Il 16 giugno 1950, al Maracanà di Rio de Janeiro, va in scena l’ultimo atto del primo Mondiale postbellico, dodici anni dopo la chiusura dell’epopea dell’Italia di Pozzo. Da un lato il Brasile, la squadra che DEVE vincere; dall’altro l’Uruguay, che però ha nelle vene la gloria, la storia, la passione di chi, vent’anni prima, aveva conquistato la prima Coppa del Mondo. Si arriva all’ultimo atto dopo un sistema particolare:quattro gruppi eliminatori e un girone conclusivo con le vincenti dei primi raggruppamenti, senza che, caso unico, si disputi una finale secca. Nella prima fase, il Brasile distrugge Messico e Jugoslavia (4-0 e 2-0), incappando però nel sorprendente catenaccio svizzero (2-2) che comunque non frena la sua marcia;  nella seconda, un 7-1 alla Svezia e un 6-1 alla Spagna mettono i padroni di casa nella condizione di avere a disposizione due risultati su tre contro l’Uruguay nell’ultima partita del torneo. La Celeste, d’altro canto, aveva sconfitto 8-0 la mediocre Bolivia (girone eliminatorio, per via di alcuni ritiri, di sole due squadre) e aveva poi pareggiato 2-2 con la Spagna, strappando un sofferto 3-2 alla Svezia, nel girone finale; dunque, per bissare il titolo del 1930, bisogna vincere contro il Brasile. Al Maracanà. Davanti a 200.000 brasiliani. Può vincere l’Uruguay?
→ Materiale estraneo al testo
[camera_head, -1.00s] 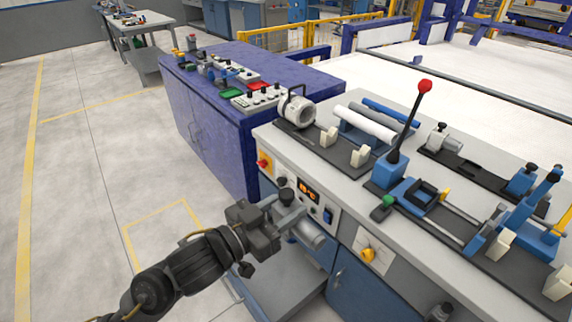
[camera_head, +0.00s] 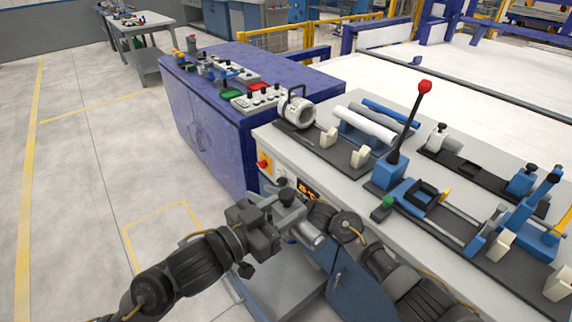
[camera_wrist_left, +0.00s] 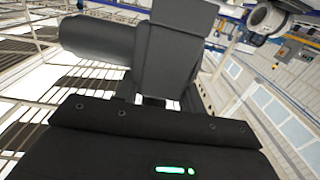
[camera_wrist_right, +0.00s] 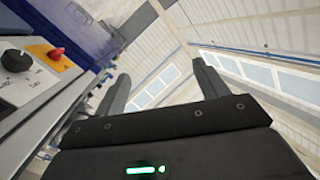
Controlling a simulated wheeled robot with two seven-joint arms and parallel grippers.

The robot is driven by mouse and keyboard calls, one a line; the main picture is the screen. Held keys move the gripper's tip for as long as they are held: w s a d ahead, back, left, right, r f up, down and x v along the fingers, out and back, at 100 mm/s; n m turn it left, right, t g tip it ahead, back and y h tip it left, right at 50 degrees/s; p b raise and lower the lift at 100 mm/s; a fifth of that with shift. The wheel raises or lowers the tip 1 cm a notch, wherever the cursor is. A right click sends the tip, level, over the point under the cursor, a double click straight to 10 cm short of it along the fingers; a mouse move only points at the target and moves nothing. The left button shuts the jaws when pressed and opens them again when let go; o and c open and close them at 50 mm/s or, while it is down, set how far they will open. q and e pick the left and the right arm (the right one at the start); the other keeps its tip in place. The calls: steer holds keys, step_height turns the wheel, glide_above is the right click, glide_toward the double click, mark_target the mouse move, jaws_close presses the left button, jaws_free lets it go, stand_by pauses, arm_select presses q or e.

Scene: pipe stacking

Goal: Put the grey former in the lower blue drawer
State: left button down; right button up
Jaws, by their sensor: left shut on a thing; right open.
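My left gripper (camera_head: 293,218) is in front of the bench's control panel, shut on the grey former. The former (camera_head: 308,236) shows as a light grey cylinder pointing down to the right; its dark grey cylinder also fills the upper left of the left wrist view (camera_wrist_left: 98,38). My right gripper (camera_head: 264,200) is beside it, crossing close behind; its jaws are open and empty in the right wrist view (camera_wrist_right: 160,80). Below is a blue front (camera_head: 347,290) with a handle. A grey flat surface (camera_head: 275,290) juts out low down; I cannot tell whether it is the lower drawer.
The bench top (camera_head: 455,245) carries fixtures and a red-knobbed lever (camera_head: 424,87). A purple cabinet (camera_head: 225,150) with several small items adjoins it on the left. The floor (camera_head: 90,200) at left is clear.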

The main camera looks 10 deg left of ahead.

No, non può vincere. Non perché sia una squadra scarsa, anzi: a fianco del trentatreenne Obdulio Varela, roccioso mediano soprannominato El Negro Jefe (il capo nero),  e di altri elementi di esperienza, molti ragazzi giovani e di talento, come il venticinquenne Pepe Schiaffino e il ventiquattrenne Alcides Ghiggia, completano quella che è, a tutti gli effetti, una bella squadra. Ma il Brasile…il Brasile ha Zizinho, la stella incontrastata, l’atleta che costituisce il modello di un giovane Pelè. Il Brasile ha Ademir, 32 gol in 37 gare in nazionale. Il Brasile è spettacolo, classe, tecnica, gol a raffica; il Brasile è pubblico, una nazione intera che per settimane, mesi, forse anni, ha aspettato questo momento, perché, un po’ come l’Inghilterra, il Brasile si sente IL calcio. Non ultimo, il Brasile ha a disposizione due risultati su tre e gioca in casa. Ma…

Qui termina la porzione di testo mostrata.